Robot task records
▶

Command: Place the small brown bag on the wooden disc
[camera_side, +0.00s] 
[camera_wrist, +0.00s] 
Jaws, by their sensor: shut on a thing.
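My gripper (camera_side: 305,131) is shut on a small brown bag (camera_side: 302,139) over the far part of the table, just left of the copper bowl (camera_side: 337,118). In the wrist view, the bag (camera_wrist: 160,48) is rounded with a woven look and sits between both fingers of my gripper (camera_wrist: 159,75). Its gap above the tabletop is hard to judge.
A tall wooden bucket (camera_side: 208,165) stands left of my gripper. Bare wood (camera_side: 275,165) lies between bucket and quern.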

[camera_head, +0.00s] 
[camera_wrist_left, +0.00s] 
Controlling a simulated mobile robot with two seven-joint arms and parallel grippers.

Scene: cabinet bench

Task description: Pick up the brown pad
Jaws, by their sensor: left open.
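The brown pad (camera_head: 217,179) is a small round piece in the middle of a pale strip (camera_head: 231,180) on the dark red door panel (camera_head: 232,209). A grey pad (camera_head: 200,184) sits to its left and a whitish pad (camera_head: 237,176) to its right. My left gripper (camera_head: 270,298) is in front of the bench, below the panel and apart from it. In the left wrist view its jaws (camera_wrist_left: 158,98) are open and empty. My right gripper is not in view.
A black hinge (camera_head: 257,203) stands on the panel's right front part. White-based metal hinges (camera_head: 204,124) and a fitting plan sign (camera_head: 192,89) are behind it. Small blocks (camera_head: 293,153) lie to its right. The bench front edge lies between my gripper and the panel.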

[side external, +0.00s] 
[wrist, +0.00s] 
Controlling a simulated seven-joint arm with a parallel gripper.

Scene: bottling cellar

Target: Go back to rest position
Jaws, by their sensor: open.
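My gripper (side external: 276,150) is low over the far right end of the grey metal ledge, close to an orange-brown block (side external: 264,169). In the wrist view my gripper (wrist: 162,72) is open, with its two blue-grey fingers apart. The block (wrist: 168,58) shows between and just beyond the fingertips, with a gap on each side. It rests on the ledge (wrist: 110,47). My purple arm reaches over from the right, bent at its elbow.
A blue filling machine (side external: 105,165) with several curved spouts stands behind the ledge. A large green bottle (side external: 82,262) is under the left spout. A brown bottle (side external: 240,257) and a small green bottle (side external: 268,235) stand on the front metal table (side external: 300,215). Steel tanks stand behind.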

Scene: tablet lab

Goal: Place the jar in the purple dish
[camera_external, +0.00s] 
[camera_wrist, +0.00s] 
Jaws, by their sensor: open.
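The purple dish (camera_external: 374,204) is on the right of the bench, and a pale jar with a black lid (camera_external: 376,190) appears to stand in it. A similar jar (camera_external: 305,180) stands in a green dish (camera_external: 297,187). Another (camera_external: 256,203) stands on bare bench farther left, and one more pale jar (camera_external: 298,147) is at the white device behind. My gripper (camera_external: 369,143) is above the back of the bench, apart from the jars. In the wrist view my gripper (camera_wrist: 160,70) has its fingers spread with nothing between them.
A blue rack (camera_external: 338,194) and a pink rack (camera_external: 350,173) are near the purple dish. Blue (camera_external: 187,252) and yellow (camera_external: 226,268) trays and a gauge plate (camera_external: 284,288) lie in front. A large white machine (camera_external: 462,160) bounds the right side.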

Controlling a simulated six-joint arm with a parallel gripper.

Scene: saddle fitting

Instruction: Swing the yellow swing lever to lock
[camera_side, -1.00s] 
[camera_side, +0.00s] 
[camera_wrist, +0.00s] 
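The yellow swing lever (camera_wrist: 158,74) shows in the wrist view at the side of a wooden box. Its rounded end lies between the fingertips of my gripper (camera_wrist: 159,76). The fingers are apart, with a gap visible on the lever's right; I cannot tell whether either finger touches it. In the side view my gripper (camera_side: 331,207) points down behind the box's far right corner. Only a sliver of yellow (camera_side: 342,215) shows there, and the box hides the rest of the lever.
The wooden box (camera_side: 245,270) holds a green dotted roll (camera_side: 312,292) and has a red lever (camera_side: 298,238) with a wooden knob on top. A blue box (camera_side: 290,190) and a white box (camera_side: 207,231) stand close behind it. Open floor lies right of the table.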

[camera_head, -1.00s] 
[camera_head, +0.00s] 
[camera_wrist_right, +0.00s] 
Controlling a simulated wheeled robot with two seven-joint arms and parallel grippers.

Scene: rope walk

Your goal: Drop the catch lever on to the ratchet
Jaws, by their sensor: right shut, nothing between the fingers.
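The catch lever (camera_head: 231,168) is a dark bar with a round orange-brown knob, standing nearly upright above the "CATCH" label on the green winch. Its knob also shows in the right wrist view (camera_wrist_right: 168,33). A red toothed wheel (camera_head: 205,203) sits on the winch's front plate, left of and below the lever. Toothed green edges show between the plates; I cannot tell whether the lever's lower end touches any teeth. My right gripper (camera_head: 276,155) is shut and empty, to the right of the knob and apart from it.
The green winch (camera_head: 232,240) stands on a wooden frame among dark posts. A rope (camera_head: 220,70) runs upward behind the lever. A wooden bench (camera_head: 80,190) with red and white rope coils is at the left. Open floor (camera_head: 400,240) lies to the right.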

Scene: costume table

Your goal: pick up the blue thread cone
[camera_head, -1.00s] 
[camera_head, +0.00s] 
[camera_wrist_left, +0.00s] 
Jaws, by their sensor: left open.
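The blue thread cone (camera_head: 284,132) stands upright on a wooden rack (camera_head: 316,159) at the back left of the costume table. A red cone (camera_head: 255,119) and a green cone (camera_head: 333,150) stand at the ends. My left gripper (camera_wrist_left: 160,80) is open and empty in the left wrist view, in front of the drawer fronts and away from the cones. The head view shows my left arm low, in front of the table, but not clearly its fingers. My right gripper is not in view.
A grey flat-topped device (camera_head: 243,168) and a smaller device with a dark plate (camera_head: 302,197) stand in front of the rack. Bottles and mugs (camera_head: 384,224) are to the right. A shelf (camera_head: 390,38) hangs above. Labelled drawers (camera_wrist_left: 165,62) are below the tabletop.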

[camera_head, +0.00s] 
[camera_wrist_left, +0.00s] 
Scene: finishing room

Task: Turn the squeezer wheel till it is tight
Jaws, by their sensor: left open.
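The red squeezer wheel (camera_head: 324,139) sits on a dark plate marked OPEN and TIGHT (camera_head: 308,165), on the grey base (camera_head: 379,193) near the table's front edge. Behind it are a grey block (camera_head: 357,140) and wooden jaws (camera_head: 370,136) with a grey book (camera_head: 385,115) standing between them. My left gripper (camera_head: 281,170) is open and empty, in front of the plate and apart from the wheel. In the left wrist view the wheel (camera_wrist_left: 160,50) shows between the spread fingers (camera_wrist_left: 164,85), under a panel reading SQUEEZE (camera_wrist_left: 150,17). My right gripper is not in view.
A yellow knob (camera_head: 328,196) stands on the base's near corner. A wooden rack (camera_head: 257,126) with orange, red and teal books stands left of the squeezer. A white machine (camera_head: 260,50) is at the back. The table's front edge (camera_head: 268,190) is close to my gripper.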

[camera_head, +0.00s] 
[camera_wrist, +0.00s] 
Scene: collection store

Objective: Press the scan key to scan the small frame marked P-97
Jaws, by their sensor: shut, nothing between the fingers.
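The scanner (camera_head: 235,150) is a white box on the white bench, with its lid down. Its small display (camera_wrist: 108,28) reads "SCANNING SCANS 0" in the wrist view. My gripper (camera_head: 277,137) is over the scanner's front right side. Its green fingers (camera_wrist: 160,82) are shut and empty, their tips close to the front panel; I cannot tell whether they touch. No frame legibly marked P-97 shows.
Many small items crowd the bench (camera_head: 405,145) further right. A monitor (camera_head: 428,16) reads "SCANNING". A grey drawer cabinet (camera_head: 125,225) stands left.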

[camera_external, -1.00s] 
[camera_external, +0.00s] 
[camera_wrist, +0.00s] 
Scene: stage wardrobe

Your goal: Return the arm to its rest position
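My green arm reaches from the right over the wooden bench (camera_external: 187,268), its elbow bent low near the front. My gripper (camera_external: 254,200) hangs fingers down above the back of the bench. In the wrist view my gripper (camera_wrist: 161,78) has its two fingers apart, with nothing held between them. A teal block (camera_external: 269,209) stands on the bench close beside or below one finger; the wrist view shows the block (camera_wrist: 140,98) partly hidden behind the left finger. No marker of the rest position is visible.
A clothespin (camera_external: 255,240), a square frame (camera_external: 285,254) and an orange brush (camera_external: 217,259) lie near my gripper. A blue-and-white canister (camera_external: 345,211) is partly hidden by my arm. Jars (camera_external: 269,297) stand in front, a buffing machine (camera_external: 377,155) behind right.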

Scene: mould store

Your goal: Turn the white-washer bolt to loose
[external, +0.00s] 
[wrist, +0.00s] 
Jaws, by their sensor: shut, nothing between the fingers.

◀

## Exercise goal
Reproduce exactly the lines from the one containing "[external, +0.00s]" through the last line of the records above, including both, and nothing else.

## Exercise response
[external, +0.00s] 
[wrist, +0.00s] 
Jaws, by their sensor: shut, nothing between the fingers.

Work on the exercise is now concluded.